The Sliman family had a new building on Main Street and a two-story boarding house in the middle of the same block. Next to the boarding house was the store and residence of Joe Antoon.

"Lilly Antoon's father, Charlie Joseph, had a store in town that was a two-story building," said Myers, "with the store at the bottom and a boarding house on top. They lived on top. The water was even with the railing on the second floor, so they would crawl over the railing to get in a boat so they could go from one place to the other."

As the waters continued to rise around Palmetto, some citizens gathered in a box car stationed at the Brewer Lumber Mills. When flood waters cut the line between Palmetto and Alexandria, nearly 100 people who sought refuge in the high and dry box car were stranded.

On May 20, the Clarion-Progress reported that the water was rising at a rate of two feet an hour as people waited for rescue in the box car that they had flocked to the previous Wednesday morning. A telegram was sent from Palmetto to flood control in Opelousas which read, "The water has risen four feet since one o'clock. For God's sake, do something."

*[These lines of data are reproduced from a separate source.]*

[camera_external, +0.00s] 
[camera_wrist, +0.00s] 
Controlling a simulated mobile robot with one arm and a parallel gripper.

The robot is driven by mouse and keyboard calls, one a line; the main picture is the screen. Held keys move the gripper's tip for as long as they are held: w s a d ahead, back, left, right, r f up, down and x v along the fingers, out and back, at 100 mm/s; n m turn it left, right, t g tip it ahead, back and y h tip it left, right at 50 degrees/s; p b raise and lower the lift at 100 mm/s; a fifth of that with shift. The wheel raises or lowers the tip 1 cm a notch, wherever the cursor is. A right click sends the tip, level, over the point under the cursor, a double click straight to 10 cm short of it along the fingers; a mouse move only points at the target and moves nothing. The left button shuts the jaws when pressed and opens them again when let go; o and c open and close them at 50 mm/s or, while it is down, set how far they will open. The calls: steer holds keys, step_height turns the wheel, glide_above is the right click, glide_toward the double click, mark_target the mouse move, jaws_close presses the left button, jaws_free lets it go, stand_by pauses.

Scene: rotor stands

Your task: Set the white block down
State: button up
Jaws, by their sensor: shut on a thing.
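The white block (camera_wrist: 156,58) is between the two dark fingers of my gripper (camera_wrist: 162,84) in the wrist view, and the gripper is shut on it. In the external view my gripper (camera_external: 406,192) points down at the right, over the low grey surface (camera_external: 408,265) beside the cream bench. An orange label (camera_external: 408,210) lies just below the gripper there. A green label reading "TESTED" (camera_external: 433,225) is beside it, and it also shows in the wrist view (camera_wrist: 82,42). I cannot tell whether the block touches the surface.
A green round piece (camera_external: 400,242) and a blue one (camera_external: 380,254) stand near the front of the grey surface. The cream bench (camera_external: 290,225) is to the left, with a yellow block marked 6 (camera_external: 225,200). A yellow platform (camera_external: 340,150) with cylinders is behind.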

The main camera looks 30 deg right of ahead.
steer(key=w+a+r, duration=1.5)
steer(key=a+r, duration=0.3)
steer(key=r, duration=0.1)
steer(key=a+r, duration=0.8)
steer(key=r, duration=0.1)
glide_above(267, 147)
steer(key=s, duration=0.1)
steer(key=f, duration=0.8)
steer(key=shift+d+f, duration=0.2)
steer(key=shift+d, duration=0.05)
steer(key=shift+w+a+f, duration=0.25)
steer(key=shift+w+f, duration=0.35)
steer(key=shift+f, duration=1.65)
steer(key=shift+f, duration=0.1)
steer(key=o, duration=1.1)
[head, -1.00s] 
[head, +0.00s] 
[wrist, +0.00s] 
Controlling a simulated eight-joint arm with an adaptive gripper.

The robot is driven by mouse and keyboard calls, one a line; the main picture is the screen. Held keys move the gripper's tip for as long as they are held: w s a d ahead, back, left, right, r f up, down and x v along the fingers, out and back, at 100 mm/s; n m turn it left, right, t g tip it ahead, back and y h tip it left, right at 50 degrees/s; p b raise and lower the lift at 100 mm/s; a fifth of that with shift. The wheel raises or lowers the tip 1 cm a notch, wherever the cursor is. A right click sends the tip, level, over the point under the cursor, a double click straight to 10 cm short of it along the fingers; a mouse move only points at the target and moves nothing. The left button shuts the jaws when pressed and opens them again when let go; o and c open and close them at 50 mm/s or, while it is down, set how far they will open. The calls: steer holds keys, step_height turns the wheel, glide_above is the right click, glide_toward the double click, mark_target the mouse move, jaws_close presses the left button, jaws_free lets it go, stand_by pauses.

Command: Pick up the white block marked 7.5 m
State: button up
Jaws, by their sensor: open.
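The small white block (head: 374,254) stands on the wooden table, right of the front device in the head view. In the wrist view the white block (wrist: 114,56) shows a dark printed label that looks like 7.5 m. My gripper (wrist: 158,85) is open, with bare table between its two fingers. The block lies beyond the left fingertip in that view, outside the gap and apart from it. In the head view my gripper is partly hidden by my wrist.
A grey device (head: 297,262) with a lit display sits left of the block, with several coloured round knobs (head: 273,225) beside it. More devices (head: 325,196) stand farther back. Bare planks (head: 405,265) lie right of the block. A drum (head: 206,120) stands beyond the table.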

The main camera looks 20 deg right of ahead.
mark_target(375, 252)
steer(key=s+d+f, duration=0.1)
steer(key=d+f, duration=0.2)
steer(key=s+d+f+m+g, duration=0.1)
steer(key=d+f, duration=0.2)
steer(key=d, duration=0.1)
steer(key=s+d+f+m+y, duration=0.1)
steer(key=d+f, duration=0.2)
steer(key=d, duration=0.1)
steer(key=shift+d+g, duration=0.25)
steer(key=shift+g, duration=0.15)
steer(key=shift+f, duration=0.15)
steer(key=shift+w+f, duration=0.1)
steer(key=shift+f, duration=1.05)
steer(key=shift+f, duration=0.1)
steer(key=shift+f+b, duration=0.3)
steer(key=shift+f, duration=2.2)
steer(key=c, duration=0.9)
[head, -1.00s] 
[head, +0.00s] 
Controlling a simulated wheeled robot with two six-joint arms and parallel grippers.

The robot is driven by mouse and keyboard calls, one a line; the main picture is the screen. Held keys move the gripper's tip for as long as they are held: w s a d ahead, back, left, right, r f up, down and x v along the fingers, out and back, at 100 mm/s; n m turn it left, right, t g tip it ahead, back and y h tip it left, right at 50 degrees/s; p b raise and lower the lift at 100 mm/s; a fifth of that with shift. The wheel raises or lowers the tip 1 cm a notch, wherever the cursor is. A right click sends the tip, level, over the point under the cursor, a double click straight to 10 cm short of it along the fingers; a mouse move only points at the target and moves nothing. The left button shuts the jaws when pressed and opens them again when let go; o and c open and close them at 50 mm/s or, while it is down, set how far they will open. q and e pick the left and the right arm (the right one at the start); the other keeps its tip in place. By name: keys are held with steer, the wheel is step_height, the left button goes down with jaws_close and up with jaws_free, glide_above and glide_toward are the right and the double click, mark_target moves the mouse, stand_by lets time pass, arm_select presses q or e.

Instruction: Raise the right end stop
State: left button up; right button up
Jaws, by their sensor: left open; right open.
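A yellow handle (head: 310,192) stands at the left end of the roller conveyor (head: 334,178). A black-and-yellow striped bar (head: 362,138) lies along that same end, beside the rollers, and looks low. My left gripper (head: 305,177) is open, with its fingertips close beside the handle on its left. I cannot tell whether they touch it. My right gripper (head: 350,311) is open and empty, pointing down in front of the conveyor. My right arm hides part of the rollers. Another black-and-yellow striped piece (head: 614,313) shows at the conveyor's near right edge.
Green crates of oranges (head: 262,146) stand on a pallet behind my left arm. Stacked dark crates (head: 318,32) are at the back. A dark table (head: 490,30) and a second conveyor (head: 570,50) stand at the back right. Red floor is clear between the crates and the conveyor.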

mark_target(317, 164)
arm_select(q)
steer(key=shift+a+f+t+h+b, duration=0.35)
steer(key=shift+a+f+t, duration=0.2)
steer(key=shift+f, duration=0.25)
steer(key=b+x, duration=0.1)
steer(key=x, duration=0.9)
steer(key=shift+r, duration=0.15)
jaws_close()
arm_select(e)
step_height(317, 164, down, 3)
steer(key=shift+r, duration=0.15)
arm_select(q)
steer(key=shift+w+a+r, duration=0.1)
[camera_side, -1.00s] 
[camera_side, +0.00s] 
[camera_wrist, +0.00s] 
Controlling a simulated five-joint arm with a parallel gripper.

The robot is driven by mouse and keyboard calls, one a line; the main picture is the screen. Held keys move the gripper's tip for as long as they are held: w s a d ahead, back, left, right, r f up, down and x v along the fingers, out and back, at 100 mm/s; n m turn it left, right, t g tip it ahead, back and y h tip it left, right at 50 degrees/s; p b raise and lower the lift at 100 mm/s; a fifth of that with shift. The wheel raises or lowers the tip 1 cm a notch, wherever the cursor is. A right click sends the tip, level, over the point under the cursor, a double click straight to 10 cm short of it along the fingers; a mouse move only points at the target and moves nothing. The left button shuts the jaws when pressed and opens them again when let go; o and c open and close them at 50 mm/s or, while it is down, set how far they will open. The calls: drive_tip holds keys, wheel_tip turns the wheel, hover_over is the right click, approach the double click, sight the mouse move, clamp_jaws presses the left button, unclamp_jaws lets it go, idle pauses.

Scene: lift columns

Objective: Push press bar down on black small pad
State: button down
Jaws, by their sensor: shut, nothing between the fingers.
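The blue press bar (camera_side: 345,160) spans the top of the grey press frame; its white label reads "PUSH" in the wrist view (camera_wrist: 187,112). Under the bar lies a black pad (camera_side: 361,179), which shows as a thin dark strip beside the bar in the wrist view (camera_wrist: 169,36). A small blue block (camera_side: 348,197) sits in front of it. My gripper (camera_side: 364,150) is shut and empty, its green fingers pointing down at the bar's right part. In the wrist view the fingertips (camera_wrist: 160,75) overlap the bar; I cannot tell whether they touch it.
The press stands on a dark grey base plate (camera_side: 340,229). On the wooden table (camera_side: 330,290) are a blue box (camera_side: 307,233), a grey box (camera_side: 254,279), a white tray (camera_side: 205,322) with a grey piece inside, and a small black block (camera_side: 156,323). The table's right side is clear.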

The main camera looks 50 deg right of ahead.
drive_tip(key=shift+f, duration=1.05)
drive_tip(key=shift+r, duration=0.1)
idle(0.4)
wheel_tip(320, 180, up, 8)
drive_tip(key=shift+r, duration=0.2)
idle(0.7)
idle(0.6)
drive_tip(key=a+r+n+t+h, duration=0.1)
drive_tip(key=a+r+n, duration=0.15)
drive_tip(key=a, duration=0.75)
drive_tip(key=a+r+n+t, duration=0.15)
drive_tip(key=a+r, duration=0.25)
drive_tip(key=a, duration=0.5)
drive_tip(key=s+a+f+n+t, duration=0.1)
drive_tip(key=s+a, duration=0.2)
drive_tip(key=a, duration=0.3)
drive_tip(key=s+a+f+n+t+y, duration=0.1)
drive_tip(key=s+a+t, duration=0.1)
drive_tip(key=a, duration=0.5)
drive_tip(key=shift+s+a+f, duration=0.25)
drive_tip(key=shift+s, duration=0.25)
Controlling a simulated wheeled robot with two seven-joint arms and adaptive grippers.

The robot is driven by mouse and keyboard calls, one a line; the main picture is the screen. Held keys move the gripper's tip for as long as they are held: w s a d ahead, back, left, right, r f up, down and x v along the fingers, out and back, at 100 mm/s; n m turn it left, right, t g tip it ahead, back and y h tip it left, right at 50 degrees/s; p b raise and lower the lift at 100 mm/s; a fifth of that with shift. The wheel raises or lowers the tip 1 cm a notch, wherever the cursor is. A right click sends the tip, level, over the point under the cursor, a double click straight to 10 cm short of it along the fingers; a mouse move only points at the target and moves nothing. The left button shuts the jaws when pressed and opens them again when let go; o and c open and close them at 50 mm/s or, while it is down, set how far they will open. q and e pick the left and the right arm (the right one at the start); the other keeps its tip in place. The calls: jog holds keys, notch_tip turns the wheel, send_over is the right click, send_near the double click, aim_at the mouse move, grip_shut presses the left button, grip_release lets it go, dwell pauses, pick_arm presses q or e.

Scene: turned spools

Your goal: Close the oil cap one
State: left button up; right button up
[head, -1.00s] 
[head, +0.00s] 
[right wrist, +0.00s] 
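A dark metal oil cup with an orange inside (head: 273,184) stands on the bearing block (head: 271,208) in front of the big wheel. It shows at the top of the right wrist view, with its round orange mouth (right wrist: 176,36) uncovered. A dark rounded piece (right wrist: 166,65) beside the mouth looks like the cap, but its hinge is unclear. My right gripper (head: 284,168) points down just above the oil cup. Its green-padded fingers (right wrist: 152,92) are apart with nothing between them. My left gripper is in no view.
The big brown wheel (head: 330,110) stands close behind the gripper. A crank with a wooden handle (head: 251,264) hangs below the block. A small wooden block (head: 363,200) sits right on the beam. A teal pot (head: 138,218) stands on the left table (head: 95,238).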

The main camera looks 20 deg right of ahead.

The hapless hundred were rescued by government boats dispatched from Opelousas. Others were plucked from trees by rescuers.

As Palmetto citizens began to adjust to their conditions, the town's teen-agers made sport of the bad times. According to Myers, teens began to take boats to Melville to explore the flooded town. They donned swimming suits and played in dangerous and dirty waters, ignoring warnings of typhoid fever from health officials.

During the rebuilding stages, Act No. 5 E. S. of 1927 passed by the state Legislature allowed postponement of taxes for property owners in flooded areas, which saved homes and farms in Palmetto. The town citizens joined others in petitioning the T&P Railroad Company to build a bridge at Melville, which was ultimately rejected. However, the bridge at Krotz Springs was upgraded in 1928 to include vehicular traffic.